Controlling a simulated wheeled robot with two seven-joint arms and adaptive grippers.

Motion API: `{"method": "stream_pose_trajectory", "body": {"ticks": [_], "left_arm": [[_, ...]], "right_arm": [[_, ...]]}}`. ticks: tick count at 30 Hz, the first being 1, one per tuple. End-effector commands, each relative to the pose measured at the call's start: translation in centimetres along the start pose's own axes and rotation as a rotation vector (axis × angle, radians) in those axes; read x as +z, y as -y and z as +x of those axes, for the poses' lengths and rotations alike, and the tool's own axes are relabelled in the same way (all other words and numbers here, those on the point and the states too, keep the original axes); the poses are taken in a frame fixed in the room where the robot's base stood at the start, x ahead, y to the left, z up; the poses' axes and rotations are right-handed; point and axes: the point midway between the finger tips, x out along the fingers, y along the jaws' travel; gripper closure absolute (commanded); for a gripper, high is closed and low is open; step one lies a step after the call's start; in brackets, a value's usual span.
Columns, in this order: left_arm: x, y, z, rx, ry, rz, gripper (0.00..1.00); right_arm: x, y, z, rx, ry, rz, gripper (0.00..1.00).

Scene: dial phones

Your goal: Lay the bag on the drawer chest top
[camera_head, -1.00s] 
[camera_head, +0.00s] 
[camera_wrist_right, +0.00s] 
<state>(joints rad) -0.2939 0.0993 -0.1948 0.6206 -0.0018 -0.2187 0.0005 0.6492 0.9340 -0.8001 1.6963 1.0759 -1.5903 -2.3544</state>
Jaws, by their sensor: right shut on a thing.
****************
» What the task requires
Repeat the whole listing exactly, keeping every line intact.

» Result of this task
Controlling a simulated wheeled robot with two seven-joint arms and adaptive grippers.

Motion API: `{"method": "stream_pose_trajectory", "body": {"ticks": [_], "left_arm": [[_, ...]], "right_arm": [[_, ...]]}}`. ticks: tick count at 30 Hz, the first being 1, one per tuple. End-effector commands, each relative to the pose measured at the call's start: translation in centimetres along the start pose's own axes and rotation as a rotation vector (axis × angle, radians) in those axes; read x as +z, y as -y and z as +x of those axes, for the poses' lengths and rotations alike, and the tool's own axes are relabelled in the same way (all other words and numbers here, those on the point and the states too, keep the original axes); the poses are taken in a frame fixed in the room where the robot's base stood at the start, x ahead, y to the left, z up; the poses' axes and rotations are right-handed; point and axes: the point midway between the finger tips, x out along the fingers, y along the jaws' travel; gripper closure absolute (commanded); for a gripper, high is closed and low is open; step one lies a step after the call's start; in brackets, a value's usual span.
Columns, in this order: left_arm: x, y, z, rx, ry, rz, gripper (0.00..1.00); right_arm: x, y, z, rx, ry, rz, gripper (0.00..1.00).

Scene: dial phones

Your goal: Lay the bag on the drawer chest top
[camera_head, -1.00s] 
[camera_head, +0.00s] 
[camera_wrist_right, +0.00s] 
<state>(joints rad) -0.2939 0.0993 -0.1948 0.6206 -0.0018 -0.2187 0.0005 0.6492 0.9340 -0.8001 1.6963 1.0759 -1.5903 -2.3544</state>
Jaws, by their sensor: right shut on a thing.

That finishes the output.